Updated: Apr 3
Ever been to Alaska?
You should totally go! It is stunningly beautiful up there, the wildlife is amazing, locals are so hospitable and don’t even get me started on the delicious seafood. I met my wonderful wife up there so I may be biased but believe me, there are plenty reasons to go (beyond any prospects of matrimony). Unsurprisingly, it is a destination best explored by ship, particularly the Panhandle, as many small towns are sealocked and much of the most impressive scenery is coastal. The annual migration of countless cruise ships for the summer season has long since become a cornerstone in the Alaskan tourism almanac but ask most people – and I very much include native Alaskans – when that traffic started, and I bet you they will not know.
All heads turn south as a high-pitched steam whistle penetrates the fog. She is coming. She was supposed to have come yesterday but everyone up here knows the schedules are guidelines at best. Every prospector, lumberjack and trapper in the small settlement stop what they are doing and start to head down the muddy slope to the single steamship pier on the channel. Some are expecting shipments and supplies, others are hoping to strike up some business with the tourists but most are just curious for some rare news and fresh faces from the outside world. It’s a foggy and damp morning in Juneau, despite the calendar’s insistence that it be June. Large patches of fog are rolling down the Gastineau Channel, obscuring most of Douglas Island across the channel and shrouding the towering, pine-clad mountains in wispy strands of mist.

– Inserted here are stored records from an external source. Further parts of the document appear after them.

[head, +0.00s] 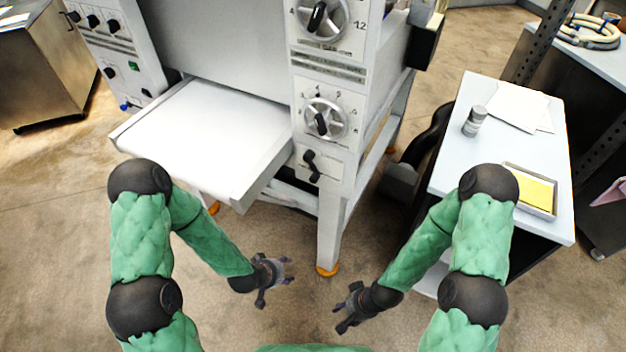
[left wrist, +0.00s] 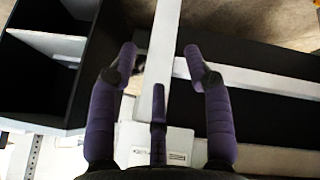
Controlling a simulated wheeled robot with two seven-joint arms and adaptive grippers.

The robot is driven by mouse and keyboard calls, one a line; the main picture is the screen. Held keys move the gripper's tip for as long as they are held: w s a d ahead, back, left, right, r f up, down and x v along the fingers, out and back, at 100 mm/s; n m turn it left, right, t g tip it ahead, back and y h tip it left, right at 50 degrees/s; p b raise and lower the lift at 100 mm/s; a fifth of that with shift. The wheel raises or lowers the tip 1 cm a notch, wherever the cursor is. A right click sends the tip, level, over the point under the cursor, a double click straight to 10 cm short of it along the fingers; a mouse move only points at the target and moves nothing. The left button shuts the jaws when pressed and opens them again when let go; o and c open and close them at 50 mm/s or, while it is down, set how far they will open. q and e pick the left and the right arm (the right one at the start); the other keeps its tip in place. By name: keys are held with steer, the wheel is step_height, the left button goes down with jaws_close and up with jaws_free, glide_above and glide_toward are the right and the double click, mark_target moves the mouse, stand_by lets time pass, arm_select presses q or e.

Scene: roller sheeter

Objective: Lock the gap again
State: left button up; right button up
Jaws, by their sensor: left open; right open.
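The white roller sheeter has a lower dial (head: 324,120) with a black pointer on its front column. Below that dial is a small black lever (head: 311,166), tilted slightly from upright. An upper dial (head: 320,18) sits higher on the same column. My left gripper (head: 280,273) is open and empty, low in front of the machine and apart from the lever. Its purple fingers also show spread in the left wrist view (left wrist: 160,62).
A white conveyor bed (head: 205,135) sticks out left of the column. A machine leg (head: 329,235) stands just beyond my grippers. At right, a side table (head: 465,150) holds a shaker (head: 474,120), papers (head: 515,108) and a tray with yellow contents (head: 534,189). Floor between is clear.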

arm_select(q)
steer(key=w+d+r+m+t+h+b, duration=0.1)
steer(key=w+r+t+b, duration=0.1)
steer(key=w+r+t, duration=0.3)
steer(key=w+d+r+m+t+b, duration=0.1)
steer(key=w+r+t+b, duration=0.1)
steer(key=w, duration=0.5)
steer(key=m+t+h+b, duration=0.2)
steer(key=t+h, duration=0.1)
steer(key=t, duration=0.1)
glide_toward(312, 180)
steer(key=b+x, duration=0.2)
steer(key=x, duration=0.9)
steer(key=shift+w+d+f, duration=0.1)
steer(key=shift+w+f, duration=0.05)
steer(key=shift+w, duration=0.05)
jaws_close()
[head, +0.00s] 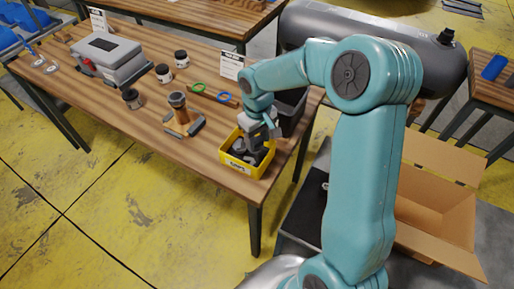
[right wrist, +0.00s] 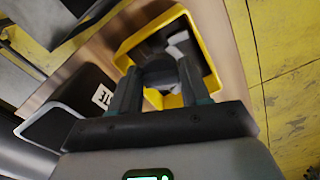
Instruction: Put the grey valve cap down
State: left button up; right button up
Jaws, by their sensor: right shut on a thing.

The muddy waterfront gradually fills up with expectant frontiersmen and their families. Excited kids and dogs are running to and fro, enjoying the unfamiliar break in monotony. Local Tlingit people start arranging their spreads of cultural souvenirs and handicraft on the pier, expecting a brisk trade with the tourists. To the south the fog still appears impenetrable, but now you can make out the chuffing of a steam engine and the splashing of paddle wheels. She is close now. An excited yell; ‘Thar she is!’. A paddlewheel steamer gradually emerges from the fog bank; dark hull, white superstructure, a single slim funnel belching black smoke, twin masts with the Pacific Coast Steamship banner hanging limply from the aft one and stars and stripes likewise from the stern pole. As she clears the fog bank and slows for approach, the name Ancon becomes visible on her paddle wheel housing. Captain Carroll blows the steam whistle once again, acknowledging the welcome committee and eliciting cheers and waves from the crowd ashore.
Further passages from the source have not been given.